Starnes v. Commonwealth

STEPHENSON, Justice.

Gardell Starnes was tried and convicted on two counts of burglary in the first degree, KRS 511.020. He was sentenced to consecutive ten-year prison terms. Starnes appeals his conviction. We affirm.

Starnes was charged with burglary of the dwelling of Floyd Carter, Jr., and Count 2, the burglary of the dwelling of Walter Smith.

The principal argument made by Starnes is directed to Count 2 of the indictment, charging burglary of the Smith dwelling.

The evidence developed at the trial was that the Smiths were in the process of moving all their belongings from the house and were staying at a new house the night of the burglary. The next day the Smiths discovered the burglary and that various articles of personal property were missing. At least some of the personal property was traced to Starnes, which resulted in his indictment and conviction of first degree burglary. The sufficiency of the evidence of the intrusion is not argued on this appeal.

Starnes asserts that the burglarized house was not a “dwelling” within the meaning of KRS 511.020 and the definition section of KRS 511.010(2), and thus his conviction of first degree burglary on Count 2 must be reversed.

KRS 511.010(2) reads, “ ‘Dwelling’ means a building which is usually occupied by a person lodging therein.”

The pertinent portion of KRS 511.020 reads as follows:

“(1) A person is guilty of burglary in the first degree when, with the intent to commit a crime, he knowingly enters or remains unlawfully;
(a) In a dwelling.”

The aggravating factor elevating this incident to first degree burglary is that the intrusion occurred at night.

Starnes asserts that on the night of the burglary the Smiths were staying at the new address and that no one “lodged therein” at the burglarized address within the meaning of the statute.

This is a case of first impression. We have thus far not had occasion to construe KRS 511.010(2). We are of the opinion that the assertion by Starnes is too restrictive and does not reflect legislative intent.

We conclude that the operative word in this definition is “usually.”

“Usually” is defined in Webster’s New International Dictionary, second edition, as “Such as in common use; such as occurs in ordinary practice, or the ordinary course of events; customary; ordinary; habitual. . . ."

The question to be answered in this case is, had this residential property ceased to be a dwelling as defined by KRS 511.010(2)?

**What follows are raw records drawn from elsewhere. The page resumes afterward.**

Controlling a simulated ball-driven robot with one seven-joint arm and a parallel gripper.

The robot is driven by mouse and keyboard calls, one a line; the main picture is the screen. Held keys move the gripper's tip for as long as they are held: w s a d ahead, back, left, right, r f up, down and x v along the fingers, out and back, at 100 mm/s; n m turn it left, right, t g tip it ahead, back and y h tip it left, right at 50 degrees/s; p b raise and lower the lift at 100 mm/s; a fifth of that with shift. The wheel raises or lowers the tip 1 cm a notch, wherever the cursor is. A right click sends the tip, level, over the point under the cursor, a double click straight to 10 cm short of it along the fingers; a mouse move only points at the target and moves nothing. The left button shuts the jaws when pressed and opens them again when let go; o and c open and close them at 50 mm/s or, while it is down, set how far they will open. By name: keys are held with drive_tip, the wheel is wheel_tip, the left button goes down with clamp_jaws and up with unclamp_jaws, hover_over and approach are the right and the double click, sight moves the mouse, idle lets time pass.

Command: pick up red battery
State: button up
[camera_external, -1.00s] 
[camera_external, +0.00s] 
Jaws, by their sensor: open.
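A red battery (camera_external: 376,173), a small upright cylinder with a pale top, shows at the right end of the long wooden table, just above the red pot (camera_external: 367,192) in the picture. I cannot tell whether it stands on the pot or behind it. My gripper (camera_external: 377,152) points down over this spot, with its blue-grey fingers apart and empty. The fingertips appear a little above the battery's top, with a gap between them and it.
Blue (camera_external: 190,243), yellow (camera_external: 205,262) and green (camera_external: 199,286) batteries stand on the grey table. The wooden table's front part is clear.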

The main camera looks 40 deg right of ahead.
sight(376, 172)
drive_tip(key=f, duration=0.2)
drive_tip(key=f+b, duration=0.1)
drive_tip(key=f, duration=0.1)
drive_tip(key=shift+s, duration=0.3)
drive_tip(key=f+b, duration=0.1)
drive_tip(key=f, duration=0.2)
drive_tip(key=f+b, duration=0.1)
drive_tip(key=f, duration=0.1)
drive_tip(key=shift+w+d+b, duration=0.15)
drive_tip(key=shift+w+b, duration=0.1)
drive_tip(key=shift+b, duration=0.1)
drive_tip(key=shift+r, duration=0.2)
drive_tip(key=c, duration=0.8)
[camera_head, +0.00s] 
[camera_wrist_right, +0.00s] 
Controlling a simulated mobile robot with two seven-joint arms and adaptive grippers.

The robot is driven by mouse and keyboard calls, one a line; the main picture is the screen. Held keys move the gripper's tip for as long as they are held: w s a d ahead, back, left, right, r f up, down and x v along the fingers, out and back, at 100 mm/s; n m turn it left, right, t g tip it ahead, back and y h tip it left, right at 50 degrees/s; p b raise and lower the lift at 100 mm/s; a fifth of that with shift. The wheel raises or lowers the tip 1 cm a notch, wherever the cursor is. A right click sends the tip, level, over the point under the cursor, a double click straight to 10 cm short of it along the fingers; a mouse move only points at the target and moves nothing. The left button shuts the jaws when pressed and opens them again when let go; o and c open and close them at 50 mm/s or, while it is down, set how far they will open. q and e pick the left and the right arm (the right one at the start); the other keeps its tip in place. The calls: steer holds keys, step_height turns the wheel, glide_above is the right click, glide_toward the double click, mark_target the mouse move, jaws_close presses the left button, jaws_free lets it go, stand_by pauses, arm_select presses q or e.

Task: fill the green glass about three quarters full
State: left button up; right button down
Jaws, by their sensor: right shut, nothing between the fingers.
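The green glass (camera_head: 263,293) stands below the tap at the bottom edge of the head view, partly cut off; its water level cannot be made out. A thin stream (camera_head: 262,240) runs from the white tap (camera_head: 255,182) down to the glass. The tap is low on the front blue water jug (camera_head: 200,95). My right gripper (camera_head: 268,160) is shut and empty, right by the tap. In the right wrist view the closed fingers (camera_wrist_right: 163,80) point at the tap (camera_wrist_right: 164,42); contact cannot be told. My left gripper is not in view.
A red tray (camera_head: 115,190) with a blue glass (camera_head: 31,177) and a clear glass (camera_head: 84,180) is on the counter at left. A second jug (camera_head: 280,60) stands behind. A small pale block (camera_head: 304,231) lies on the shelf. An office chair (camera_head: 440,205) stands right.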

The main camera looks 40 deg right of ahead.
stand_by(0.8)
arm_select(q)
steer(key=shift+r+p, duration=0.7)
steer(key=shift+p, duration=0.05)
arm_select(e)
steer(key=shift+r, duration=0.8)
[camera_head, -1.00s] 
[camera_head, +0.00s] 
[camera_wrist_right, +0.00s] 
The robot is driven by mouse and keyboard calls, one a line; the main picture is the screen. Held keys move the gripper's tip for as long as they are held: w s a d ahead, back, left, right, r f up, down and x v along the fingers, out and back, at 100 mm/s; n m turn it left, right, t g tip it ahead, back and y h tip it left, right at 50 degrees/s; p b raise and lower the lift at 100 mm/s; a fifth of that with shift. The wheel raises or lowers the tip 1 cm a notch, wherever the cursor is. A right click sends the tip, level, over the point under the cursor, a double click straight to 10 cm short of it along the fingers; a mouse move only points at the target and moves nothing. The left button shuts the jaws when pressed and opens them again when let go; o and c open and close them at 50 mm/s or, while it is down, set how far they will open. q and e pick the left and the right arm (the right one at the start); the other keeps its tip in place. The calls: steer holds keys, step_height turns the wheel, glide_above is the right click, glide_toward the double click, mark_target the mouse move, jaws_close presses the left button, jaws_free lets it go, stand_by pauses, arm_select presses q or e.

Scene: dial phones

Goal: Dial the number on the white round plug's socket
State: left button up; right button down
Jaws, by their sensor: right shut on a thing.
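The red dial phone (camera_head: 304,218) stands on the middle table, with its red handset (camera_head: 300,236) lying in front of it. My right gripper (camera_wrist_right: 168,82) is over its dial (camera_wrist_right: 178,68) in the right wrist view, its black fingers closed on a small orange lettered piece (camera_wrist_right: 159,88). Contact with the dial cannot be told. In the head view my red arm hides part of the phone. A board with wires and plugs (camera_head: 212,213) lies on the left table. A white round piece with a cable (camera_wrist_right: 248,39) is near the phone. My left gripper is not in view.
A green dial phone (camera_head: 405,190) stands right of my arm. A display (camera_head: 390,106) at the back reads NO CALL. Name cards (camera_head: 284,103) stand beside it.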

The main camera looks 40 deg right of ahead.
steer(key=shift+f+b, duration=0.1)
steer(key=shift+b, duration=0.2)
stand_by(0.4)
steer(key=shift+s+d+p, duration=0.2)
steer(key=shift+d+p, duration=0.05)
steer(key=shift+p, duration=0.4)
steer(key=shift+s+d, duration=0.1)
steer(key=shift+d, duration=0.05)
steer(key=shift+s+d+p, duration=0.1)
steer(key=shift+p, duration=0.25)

By the terms of the definition there cannot be a precise answer to this problem which must arise as it has here. Before the Smiths began to move to their new house there can be no question that the house was a “dwelling.” It follows that at some time after they moved out the house would cease to be “usually occupied.” We are of the opinion the definition must be read as a whole, and the fact the Smiths were in the process of moving and did not stay in the house the night of the burglary did not *616affect the status of the house as being “usually occupied by a person lodging therein.” While we can say on these facts that the burglarized home had not ceased to be a “dwelling,” we do not express an opinion at what point in or after the moving process the house would cease to be “usually occupied.”

The other assertions of error are either not preserved for appellate review or are without merit.

The judgment is affirmed.

PALMORE, C. J., and AKER, CLAYTON, LUKOWSKY, STEPHENSON and STERNBERG, JJ., sitting; all concur.